■ EXERCISE TASK
Both the line containing "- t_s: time" and the line containing "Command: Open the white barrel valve" belong in the answer, along with every line between them; print exactly those.

■ RECORDS FOR PROCESSING
^^^^^^^^

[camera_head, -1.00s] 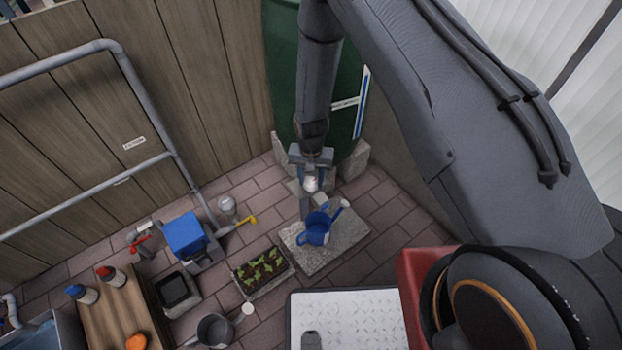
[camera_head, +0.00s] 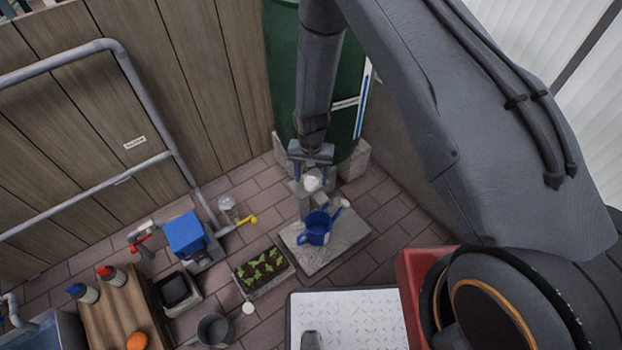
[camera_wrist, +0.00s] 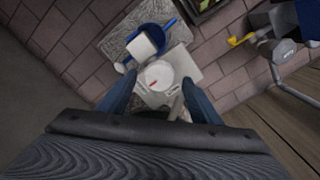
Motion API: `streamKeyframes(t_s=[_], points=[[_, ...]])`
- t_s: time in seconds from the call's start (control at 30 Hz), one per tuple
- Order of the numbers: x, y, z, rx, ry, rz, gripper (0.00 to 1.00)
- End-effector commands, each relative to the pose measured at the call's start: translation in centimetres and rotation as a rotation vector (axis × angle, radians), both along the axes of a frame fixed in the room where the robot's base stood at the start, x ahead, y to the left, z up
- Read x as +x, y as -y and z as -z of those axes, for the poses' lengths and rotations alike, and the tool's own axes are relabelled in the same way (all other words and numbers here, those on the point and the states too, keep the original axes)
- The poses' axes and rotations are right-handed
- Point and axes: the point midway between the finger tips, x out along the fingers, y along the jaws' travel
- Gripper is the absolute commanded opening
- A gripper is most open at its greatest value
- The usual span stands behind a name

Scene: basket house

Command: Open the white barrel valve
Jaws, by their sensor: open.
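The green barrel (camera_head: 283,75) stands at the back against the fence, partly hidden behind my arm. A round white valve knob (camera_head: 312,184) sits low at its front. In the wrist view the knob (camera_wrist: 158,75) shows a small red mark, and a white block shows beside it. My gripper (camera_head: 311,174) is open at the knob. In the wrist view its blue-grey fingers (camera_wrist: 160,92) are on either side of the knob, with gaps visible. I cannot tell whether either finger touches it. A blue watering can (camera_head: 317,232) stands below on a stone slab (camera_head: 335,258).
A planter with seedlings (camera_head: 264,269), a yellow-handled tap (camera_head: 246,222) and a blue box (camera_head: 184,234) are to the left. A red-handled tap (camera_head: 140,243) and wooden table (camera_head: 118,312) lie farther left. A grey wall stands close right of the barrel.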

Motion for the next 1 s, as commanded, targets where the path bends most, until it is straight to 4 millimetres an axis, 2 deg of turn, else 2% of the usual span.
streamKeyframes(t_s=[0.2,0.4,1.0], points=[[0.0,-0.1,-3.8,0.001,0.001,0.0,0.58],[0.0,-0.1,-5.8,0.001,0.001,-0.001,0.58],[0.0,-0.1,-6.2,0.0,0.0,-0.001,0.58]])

^^^^^^^^

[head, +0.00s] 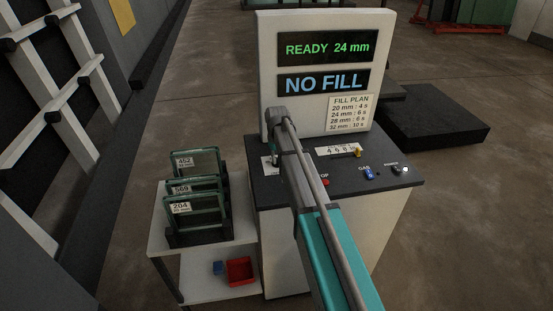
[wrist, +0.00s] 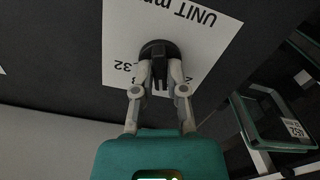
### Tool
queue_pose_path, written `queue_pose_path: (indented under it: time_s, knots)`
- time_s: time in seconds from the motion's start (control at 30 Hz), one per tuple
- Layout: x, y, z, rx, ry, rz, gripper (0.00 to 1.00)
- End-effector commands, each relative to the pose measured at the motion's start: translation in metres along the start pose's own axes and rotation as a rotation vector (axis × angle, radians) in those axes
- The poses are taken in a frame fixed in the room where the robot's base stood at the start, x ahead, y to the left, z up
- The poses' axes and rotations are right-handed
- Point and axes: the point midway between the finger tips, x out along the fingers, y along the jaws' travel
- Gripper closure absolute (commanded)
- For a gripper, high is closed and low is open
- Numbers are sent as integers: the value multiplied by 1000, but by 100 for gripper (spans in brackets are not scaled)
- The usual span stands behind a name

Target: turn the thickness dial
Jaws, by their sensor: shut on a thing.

^^^^^^^^

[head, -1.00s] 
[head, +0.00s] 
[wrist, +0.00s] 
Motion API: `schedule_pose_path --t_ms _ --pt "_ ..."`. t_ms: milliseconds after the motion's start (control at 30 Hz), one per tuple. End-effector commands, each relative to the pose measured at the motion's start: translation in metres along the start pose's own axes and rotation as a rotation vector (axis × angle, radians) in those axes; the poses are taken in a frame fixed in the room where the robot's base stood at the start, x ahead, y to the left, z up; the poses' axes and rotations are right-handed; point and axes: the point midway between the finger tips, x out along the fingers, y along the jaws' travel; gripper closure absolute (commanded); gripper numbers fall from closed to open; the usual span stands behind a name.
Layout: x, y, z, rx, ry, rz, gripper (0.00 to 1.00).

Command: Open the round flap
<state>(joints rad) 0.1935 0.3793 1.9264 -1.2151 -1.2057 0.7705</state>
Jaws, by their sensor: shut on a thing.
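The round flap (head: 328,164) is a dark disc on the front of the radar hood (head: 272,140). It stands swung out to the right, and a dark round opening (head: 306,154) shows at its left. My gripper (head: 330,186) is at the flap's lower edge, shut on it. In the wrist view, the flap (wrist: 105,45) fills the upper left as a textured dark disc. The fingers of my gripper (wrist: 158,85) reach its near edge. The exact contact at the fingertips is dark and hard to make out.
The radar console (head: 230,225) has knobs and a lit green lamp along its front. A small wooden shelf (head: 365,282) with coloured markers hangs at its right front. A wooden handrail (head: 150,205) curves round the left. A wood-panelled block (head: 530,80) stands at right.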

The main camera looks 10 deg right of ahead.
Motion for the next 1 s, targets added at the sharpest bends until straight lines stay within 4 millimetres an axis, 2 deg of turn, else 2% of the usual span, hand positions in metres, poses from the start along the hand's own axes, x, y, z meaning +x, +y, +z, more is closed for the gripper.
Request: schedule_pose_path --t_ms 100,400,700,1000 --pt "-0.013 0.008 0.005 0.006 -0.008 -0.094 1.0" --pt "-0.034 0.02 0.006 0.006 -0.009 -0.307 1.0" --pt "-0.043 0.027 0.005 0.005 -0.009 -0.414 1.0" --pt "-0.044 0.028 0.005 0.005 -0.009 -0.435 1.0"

^^^^^^^^

■ THE RESPONSE
- t_s: time in seconds from the call's start (control at 30 Hz), one per tuple
- Order of the numbers: x, y, z, rx, ry, rz, gripper (0.00 to 1.00)
- End-effector commands, each relative to the pose measured at the call's start: translation in centimetres and rotation as a rotation vector (axis × angle, radians), both along the axes of a frame fixed in the room where the robot's base stood at the start, x ahead, y to the left, z up
- Read x as +x, y as -y and z as -z of those axes, for the poses' lengths and rotations alike, and the tool's own axes are relabelled in the same way (all other words and numbers here, those on the point and the states too, keep the original axes)
- The poses' axes and rotations are right-handed
- Point and axes: the point midway between the finger tips, x out along the fingers, y along the jaws' travel
- Gripper is the absolute commanded opening
- A gripper is most open at its greatest value
- The usual span stands behind a name

Scene: basket house

Command: Open the white barrel valve

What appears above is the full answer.